◆ **Task**:
Answer with the number of lines in the listing below that contain the word "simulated", and nothing else.

◆ **Records**:
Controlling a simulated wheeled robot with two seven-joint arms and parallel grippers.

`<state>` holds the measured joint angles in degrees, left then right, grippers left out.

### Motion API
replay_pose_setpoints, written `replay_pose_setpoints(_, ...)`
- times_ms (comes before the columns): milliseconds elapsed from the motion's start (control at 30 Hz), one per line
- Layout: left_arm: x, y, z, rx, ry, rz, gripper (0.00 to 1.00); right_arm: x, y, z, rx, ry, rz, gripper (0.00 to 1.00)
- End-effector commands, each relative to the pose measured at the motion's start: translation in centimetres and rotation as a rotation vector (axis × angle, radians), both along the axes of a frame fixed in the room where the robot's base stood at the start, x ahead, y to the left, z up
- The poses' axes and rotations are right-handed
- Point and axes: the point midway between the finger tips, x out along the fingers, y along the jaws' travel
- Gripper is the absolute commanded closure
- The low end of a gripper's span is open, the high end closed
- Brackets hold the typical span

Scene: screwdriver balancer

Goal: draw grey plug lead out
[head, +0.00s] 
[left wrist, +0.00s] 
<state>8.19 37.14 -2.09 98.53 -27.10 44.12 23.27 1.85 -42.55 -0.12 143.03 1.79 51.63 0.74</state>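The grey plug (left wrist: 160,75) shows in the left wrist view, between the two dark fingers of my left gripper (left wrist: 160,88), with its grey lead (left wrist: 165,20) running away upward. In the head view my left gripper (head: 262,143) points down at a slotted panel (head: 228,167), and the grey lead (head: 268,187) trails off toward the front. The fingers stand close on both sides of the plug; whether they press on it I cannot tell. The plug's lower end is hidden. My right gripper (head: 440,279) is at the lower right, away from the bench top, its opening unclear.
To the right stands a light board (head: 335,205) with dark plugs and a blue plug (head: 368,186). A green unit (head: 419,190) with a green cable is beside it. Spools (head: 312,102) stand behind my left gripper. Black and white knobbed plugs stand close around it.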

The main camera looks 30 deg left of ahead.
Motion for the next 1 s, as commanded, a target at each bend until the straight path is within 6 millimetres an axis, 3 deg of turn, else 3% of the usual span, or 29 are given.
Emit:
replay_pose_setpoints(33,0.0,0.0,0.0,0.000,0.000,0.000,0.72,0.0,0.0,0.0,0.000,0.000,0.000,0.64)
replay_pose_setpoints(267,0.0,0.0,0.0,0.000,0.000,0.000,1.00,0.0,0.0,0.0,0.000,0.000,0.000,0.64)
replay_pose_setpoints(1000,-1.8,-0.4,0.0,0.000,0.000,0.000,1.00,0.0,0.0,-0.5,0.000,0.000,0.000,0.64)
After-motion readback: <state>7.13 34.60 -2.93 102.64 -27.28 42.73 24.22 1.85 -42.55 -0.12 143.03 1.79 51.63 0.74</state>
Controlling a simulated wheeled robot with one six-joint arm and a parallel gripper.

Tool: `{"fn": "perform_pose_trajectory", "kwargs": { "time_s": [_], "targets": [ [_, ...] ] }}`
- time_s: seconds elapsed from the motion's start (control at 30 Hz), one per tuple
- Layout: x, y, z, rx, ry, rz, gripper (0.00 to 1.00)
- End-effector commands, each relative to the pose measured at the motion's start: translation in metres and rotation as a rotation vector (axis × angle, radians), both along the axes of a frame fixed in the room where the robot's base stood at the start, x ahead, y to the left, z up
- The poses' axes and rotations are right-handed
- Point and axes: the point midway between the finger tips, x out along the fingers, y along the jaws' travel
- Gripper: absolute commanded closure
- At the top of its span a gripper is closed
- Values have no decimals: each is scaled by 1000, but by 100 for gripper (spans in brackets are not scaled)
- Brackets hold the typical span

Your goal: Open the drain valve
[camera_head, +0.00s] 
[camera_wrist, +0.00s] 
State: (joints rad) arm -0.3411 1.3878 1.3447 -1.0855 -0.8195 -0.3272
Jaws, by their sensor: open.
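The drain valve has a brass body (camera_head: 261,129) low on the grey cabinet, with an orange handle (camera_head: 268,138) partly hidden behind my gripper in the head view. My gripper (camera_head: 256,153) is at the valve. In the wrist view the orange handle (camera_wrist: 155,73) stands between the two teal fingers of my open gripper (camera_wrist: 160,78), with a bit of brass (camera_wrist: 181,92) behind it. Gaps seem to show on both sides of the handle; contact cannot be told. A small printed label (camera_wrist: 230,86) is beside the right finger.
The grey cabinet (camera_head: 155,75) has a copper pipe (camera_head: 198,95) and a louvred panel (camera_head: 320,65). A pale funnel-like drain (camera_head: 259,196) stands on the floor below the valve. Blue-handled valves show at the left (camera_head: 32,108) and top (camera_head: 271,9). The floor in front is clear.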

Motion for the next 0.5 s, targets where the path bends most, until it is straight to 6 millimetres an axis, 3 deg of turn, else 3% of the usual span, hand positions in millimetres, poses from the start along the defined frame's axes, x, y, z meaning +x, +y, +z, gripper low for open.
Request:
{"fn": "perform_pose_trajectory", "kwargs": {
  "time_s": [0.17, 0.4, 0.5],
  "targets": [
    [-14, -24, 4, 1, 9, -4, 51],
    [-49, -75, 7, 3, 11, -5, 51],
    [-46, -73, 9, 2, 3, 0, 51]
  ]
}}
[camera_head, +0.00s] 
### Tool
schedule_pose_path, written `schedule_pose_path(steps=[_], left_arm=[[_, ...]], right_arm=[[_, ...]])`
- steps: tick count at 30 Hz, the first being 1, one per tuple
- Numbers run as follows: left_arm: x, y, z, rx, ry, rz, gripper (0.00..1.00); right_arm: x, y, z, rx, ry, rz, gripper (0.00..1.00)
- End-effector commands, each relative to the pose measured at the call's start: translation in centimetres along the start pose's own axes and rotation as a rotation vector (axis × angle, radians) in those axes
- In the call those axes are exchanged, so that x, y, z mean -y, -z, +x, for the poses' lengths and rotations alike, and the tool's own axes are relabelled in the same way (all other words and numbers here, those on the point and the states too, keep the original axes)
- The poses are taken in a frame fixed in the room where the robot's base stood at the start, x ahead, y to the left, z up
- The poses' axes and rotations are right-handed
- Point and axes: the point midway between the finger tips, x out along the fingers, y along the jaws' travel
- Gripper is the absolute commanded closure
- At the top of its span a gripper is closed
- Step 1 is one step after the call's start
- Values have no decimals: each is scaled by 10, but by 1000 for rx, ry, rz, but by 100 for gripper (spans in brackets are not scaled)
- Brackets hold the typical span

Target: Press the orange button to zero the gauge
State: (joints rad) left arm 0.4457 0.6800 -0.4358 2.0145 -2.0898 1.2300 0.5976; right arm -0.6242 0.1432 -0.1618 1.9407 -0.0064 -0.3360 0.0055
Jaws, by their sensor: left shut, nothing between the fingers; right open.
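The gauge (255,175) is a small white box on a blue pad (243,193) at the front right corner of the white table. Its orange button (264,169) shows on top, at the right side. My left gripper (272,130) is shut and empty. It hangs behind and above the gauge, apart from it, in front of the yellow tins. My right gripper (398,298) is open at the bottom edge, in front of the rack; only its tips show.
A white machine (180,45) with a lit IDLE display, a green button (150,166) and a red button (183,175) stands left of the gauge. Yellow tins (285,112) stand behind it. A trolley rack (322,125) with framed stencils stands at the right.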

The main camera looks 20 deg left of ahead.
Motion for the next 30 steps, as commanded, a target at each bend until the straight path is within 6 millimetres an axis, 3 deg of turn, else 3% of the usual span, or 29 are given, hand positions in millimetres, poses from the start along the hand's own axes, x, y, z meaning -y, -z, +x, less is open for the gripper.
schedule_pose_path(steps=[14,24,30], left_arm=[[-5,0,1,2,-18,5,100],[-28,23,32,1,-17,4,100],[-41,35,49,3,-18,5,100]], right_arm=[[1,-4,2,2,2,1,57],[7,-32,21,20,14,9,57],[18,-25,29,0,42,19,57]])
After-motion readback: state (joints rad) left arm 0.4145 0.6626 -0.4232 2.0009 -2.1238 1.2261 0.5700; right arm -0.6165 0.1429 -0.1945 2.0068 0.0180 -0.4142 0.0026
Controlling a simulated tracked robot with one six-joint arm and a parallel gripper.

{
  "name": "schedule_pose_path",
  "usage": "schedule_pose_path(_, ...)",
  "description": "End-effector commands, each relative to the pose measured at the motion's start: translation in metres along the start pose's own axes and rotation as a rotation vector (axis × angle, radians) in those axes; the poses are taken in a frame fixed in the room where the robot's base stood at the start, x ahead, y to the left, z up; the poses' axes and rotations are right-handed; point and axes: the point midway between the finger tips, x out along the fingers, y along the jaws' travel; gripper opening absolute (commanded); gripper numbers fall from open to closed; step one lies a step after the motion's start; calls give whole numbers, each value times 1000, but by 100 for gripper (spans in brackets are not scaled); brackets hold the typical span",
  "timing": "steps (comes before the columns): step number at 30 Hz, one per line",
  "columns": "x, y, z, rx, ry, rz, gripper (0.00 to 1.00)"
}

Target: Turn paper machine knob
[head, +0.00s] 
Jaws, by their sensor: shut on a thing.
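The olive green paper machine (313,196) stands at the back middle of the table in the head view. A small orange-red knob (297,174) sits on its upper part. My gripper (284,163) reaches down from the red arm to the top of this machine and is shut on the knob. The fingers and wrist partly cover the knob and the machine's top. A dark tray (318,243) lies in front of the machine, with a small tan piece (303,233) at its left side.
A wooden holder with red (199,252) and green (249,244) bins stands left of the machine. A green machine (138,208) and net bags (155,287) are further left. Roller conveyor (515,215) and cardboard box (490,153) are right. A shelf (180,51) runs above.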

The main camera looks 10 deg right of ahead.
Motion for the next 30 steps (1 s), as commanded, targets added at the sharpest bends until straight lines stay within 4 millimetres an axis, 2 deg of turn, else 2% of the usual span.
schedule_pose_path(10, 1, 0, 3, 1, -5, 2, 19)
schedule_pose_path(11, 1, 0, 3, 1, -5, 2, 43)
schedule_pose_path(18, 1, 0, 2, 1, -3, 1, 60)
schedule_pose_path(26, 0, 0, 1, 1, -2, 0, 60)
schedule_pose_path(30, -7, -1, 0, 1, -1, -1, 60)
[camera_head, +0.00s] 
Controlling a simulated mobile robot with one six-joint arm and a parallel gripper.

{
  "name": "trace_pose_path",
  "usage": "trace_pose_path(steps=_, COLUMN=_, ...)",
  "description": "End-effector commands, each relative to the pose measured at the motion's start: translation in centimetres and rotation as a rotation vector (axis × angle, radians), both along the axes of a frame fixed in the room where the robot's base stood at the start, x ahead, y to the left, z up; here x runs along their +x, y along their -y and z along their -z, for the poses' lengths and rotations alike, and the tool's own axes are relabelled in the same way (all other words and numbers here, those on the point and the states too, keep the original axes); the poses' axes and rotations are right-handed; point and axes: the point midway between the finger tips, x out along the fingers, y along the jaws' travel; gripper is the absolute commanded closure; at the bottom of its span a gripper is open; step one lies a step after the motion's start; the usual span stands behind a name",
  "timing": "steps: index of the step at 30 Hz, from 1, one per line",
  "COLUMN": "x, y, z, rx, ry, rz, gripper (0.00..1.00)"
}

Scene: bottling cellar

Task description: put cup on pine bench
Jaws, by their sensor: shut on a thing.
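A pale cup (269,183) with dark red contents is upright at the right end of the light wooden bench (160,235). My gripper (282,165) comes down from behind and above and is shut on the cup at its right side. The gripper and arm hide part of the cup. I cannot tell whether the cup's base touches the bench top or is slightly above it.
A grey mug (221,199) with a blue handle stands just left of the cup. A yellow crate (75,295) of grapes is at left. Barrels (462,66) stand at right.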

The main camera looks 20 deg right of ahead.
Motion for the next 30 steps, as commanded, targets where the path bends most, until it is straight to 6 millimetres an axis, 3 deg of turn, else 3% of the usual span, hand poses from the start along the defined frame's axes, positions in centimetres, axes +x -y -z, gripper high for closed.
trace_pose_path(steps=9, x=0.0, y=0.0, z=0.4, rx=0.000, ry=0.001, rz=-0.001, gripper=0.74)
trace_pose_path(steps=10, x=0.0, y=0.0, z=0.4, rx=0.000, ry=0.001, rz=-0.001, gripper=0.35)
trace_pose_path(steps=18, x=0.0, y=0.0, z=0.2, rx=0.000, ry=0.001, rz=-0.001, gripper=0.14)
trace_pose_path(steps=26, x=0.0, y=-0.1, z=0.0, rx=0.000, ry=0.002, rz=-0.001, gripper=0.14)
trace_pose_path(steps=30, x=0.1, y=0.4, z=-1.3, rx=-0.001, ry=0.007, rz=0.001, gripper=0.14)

◆ **Result of this exercise**:
4